Le thème du Déluge est un thème fondateur dans de nombreuses civilisations. Il apparaît dans l'Épopée de Gilgamesh et dans les mythes. Le Déluge est décidé par les dieux pour punir le mauvais comportement des hommes, leur orgueil démesuré, leur désobéissance.
« "Voici ce que tu vas faire. Commence par démolir ton palais et récupères-en le bois. […] Utilise-le pour construire ton refuge : une Arche, en forme de cubes, de soixante mètres d'arête. Répartis sa hauteur sur sept étages, autour d'un mât central qui servira de support. Aménage neuf chambres par niveau où tu entreposeras tout ce qu'il te faut pour vivre, à ta femme et à toi. Ensuite, attends mon signal. […] La fin du monde est proche."
Tu imagines mon trouble, après une telle révélation ! ajoute Outa-naphisti. […]
Le compte à rebours était lancé. Nous attendions le grand commencement.
Tout se figea soudain. Les bêtes et les choses savaient et se taisaient.
Alors un choc sourd, au fin fond de l'espace, fracassa les digues du ciel et toutes ses réserves d'eau douce roulèrent en grondant, déchiquetèrent la voûte céleste et s'abattirent sur la terre.

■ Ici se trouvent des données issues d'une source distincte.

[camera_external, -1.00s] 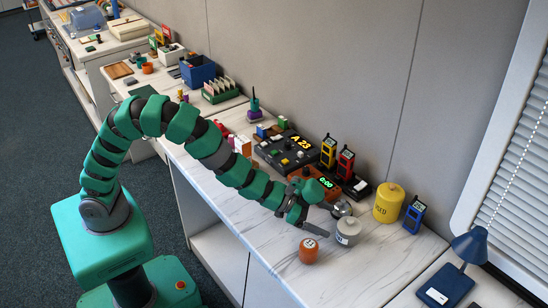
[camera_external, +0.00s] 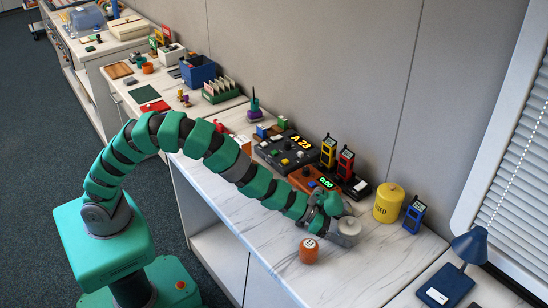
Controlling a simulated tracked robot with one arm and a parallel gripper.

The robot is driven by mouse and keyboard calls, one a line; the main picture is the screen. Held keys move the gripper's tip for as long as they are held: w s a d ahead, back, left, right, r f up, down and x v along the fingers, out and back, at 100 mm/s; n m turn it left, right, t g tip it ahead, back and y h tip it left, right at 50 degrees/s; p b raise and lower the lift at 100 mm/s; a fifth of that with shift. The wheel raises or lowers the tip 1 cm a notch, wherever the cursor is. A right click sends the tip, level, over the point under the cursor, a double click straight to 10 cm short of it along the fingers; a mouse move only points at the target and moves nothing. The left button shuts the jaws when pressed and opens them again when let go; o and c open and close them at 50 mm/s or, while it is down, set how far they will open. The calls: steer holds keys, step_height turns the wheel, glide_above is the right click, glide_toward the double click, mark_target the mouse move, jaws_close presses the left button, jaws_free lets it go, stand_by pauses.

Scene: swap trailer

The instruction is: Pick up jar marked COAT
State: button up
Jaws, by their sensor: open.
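A small light-grey lidded jar (camera_external: 348,227) stands on the white marbled counter. My gripper (camera_external: 336,231) is open at this jar, reaching it from the left, and hides much of its body. I cannot tell if the fingers touch it. No label on the jar can be read now. A small orange jar (camera_external: 309,252) with a pale label stands just in front of my gripper, apart from it. A larger yellow canister (camera_external: 388,203) with dark lettering stands to the right, further back. I cannot read COAT on any of them.
A blue handheld device (camera_external: 414,216) stands right of the canister. Yellow (camera_external: 328,151) and red (camera_external: 345,164) devices and a dark control panel (camera_external: 288,150) stand behind my arm. A blue lamp (camera_external: 466,253) is at the right. The counter's front right (camera_external: 355,280) is clear.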

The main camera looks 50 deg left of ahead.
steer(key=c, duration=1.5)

Les villes furent balayées d'un coup et les hommes, hachés comme de la paille. Rien ne résista. Tout fut broyé, battu, liquéfié. »
Jacques Cassabois
Le Premier Roi du monde : l'épopée de Gilgamesh, Paris, © Le Livre de poche jeunesse
2008
Commandé par les dieux, le Déluge ressemble à un gigantesque tsunami qui engloutit tout sur son passage : nature, animaux, villes et hommes. Comme dans les religions monothéistes, un homme est sauvé parce qu'il est bon et juste : il s'appelle Outa-naphisti. Ce dernier aidera, par sa bonté, sa générosité, sa franchise, son calme, sa confiance, à reconstruire une civilisation humaine pour faire comprendre aux hommes le bon comportement à adopter pour vivre heureux.
L'origine des phénomènes naturels
Les récits de création renseignent également sur l'origine des phénomènes naturels.
Dans les récits de création datant de l'Antiquité, on trouve de nombreux textes expliquant l'origine de phénomènes naturels comme la pluie, le tonnerre, les tempêtes, les éclairs, les tremblements de terre, etc. Les récits expliquent leur origine. Ces phénomènes sont l'œuvre des dieux tout-puissants, créateurs du monde. Par ces phénomènes, les dieux cherchent également à punir les hommes de leurs défauts comme l'orgueil, la jalousie, la coquetterie, l'avarice.
« Jupiter enferma l'Aquilon, le vent capable d'écarter les nuages, et libéra le Notus, le vent du sud qui amène la pluie. Le Notus lève son visage effrayant, aussi sombre que la poix. Il déploie ses ailes, il secoue sa barbe blanche, ses cheveux ruisselants. D'une main, il presse le ventre des nues, et des cataractes se déversent. Aussitôt Iris, la messagère des dieux à la robe d'arc-en-ciel, aspire l'eau pour en nourrir les nuages. »
Françoise Rachmül (adaptation), Ovide,
16 Métamorphoses d'Ovide, © Flammarion Jeunesse
2010
Le dieu des dieux, Jupiter, convoque d'autres dieux afin de créer une tempête. L'auteur nous donne ainsi les détails et les différentes étapes de cette création : le vent apparaît, le Notus, l'eau abondante est délivrée et retourne aux nuages grâce à Iris. La pluie, soutenue par le vent, peut ainsi s'abattre sur le monde.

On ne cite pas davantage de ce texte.